Avec son fidèle compagnon, le policier James Gordon, qui se taille la plus belle moustache du tieks, et sa nouvelle alliée, Catwoman, il doit résoudre des énigmes pour enfant de 4 ans et demi et lever le mystère de l’identité de The Riddler.
Ça a l’air un poil ridicule ? En réalité, ça ne l’est pas. Du tout.
The Batman, la face trouble du super-héros
Si les énigmes que doit résoudre Batman feraient passer celles du père Fourras pour un examen de maths sup, les difficultés qu’éprouvent Bruce se trouvent ailleurs.
Dans cette mouture de Batman signée Matt Reeves, à qui l’on doit notamment La Planète des singes : Suprématie, ça n’est pas la difficulté de l’enquête qui prime, mais les tempêtes intérieurs de l’enquêteur.
Ainsi, pour progresser dans ses recherches, Batman doit fouiller dans l’histoire de sa propre famille, et réaliser qu’il a trop longtemps idéalisé son père, quand celui-ci trempait pourtant, lui aussi, dans le cloaque meurtrier de Gotham.
Et c’est sans doute pour ça qu’il est si bien, The Batman. Parce que sa grandiloquence est au service de son intimité, parce qu’il fouille l’âme de son héros et la tord jusqu’aux escarres.
À une heure où l’on humanise les « villains », comme dans Joker de Todd Philipps, il convenait d’assombrir les héros indéfectibles de la culture populaire.
Ce que sont parvenus à faire Matt Reeves et Peter Craig, son coscénariste, en enfonçant le couteau dans les plaies coronariennes du trouble Batman.
The Batman, un blockbuster d’auteur, mais un blockbuster quand même
Dommage toutefois d’avoir sacrifié l’écriture de l’enquête principale sur l’autel de la mythologie du héros, d’autant qu’un film qui se loue sombre et barré ne peut se contenter d’un fil rouge sous forme d’empilement de clichés.
Dommage également de n’avoir offert à cette pauvre Catwoman (Zoë Kravitz) qu’une backstory digne d’un Star Wars au rabais.
Une Catwoman affublée d’une sexualisation ostentatoire, rappelant qu’en dépit des velléités de Matt Reeves à écrire un film de super-héros progressiste estampillé « auteur », on demeure bien dans un blockbuster qui doit faire baver tout le monde d’envie, les vieux comme les jeunes, les fachos comme les islamo-gauchistes.
Catwoman, pourtant, est sans doute le personnage le plus prometteur de cette nouvelle saga, dont la violence émane d’abominables drames intimes.
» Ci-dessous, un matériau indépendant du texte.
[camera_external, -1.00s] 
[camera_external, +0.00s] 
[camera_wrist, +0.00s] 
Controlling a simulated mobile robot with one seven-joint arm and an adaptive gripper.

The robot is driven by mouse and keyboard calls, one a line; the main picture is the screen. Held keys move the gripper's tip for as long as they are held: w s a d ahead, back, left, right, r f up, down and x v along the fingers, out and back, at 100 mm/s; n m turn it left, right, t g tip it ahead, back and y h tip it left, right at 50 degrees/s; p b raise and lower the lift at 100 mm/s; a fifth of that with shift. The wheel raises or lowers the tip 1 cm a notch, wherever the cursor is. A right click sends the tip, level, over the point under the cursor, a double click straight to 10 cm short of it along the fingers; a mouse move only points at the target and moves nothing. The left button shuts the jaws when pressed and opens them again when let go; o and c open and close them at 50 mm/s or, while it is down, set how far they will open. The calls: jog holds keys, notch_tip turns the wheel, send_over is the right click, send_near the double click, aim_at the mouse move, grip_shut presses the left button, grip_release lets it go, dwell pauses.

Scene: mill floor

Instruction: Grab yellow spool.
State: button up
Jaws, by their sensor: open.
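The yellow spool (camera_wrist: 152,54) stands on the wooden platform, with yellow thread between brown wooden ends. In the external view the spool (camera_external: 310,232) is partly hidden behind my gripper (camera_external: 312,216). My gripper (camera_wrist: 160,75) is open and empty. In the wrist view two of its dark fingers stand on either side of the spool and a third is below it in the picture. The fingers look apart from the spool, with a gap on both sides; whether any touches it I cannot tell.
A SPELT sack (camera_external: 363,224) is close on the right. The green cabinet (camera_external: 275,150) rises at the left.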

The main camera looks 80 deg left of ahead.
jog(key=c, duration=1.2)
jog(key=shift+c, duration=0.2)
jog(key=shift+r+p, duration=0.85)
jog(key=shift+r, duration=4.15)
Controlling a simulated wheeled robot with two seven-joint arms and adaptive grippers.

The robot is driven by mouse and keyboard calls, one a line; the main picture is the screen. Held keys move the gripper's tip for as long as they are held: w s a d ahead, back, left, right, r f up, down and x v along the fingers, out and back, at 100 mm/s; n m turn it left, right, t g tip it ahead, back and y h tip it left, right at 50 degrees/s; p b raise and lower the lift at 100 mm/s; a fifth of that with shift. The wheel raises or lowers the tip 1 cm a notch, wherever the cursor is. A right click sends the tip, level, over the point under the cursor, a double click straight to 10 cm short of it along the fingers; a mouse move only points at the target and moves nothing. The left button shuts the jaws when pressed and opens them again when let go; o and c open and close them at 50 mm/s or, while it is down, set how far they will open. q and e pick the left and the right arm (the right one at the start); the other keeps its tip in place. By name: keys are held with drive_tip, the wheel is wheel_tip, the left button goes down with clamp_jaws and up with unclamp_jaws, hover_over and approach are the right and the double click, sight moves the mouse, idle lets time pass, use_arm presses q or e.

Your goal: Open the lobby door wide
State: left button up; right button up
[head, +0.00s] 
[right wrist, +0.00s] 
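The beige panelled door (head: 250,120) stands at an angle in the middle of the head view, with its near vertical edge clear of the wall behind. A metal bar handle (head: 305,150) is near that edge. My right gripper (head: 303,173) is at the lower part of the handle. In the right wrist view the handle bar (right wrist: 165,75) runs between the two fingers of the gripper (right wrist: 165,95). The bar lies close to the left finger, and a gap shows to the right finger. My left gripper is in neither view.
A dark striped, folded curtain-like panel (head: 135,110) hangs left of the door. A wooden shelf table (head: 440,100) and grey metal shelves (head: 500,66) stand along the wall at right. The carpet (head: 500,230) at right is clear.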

C’est par elle qu’on évoque notamment la perversité des hommes, les violences faites aux femmes, et le sempiternel patriarcat qui décidément officie aussi bien à Gotham que partout ailleurs.
Malheureusement, si on la découvre d’abord lesbienne, elle se retrouve vite à rouler des pelles à Batman, qui dans cette version, et à l’inverse de son héritage cinématographique, a tourné prude.
Attention, on ne dit pas que la bisexualité de Catwoman n’a pas lieu d’être, mais simplement que pour une fois, il eut été intéressant d’avoir un personnage féminin entièrement lesbien, et une absence d’histoire d’amour hétérosexuelle entre le protagoniste masculin et le protagoniste féminin du film.
The Batman, finalement abrupte et grandiose
Si l’on oublie les pudeurs du film à vraiment embrasser son côté obscur, The Batman demeure un spectacle punk comme on en avait pas vu depuis The Dark Knight.
La caméra de Matt Reeves demeure collée à la langue visqueuse et adhésive du bitume chauffé par les roues de la moto ou de la bagnole de Batman, comme un rappel que c’est sur le sol que rampe la vermine.
Dans un décor urbain qui n’a rien à envier aux volets signés Nolan, The Batman étourdit par la pluralité de ses plans, ses bastons époustouflantes — mention spéciale à la scène entièrement dans le noir où les visages ne s’éclairent qu’à la lumière des balles tirées et à la course poursuite en voiture où la Batmobile surgit des feux —, et sa mise en scène tantôt visuellement bruyante, tantôt visuellement épurée.
On évolue rapidement de 1 à 1 milliard sur l’échelle de grandeur de The Batman, et ce sont ces déroutes qui permettent un abandon total à une intrigue pourtant banale.
Grandiose, The Batman l’est à coup sûr, et rend un hommage impétueux au personnage créé par Bob Kane et Bill Finger.
Le casting prodigieux de The Batman
Évidemment, les héros et la vermine de The Batman ne seraient rien sans ceux qui les campent. À merveille.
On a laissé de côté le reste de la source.